▶ [REQUIREMENTS] Print the listing as it stands, omitting all images.

─── SUPPLIED INFORMATION

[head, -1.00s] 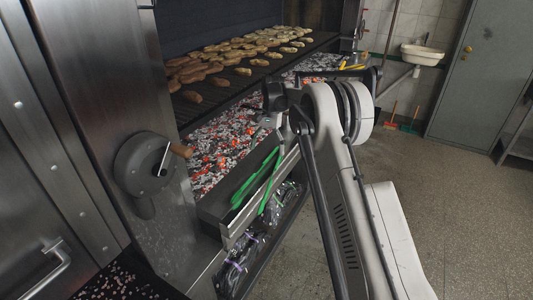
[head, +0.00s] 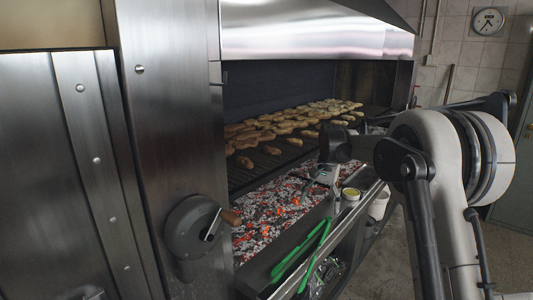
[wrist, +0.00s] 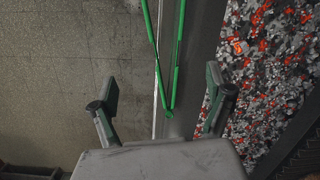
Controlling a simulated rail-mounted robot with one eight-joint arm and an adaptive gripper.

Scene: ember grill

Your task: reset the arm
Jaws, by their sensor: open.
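My gripper (wrist: 160,100) is open and empty in the wrist view, its two green-padded fingers spread wide. It points down over the grill's front ledge. Green tongs (wrist: 177,70) lie below it, and their joined end shows between the fingers. In the head view the same tongs (head: 301,252) lie on the front ledge, left of my arm. My arm rises at the right and bends over toward the grill; the gripper end (head: 322,178) is small and partly hidden there.
Glowing embers (head: 270,214) fill the bed beneath the grate with many browned food pieces (head: 290,128). A crank wheel (head: 193,228) with a wooden handle is on the steel post. A small tub (head: 350,195) stands on the ledge. Floor (wrist: 60,80) is open beside the ledge.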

──────

▶ [RESULT OF THE EXERCISE]
[head, -1.00s] 
[head, +0.00s] 
[wrist, +0.00s] 
Controlling a simulated rail-mounted robot with one eight-joint arm and an adaptive gripper.

Scene: ember grill

Your task: reset the arm
Jaws, by their sensor: open.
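My gripper (wrist: 160,100) is open and empty in the wrist view, its two green-padded fingers spread wide. It points down over the grill's front ledge. Green tongs (wrist: 177,70) lie below it, and their joined end shows between the fingers. In the head view the same tongs (head: 301,252) lie on the front ledge, left of my arm. My arm rises at the right and bends over toward the grill; the gripper end (head: 322,178) is small and partly hidden there.
Glowing embers (head: 270,214) fill the bed beneath the grate with many browned food pieces (head: 290,128). A crank wheel (head: 193,228) with a wooden handle is on the steel post. A small tub (head: 350,195) stands on the ledge. Floor (wrist: 60,80) is open beside the ledge.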

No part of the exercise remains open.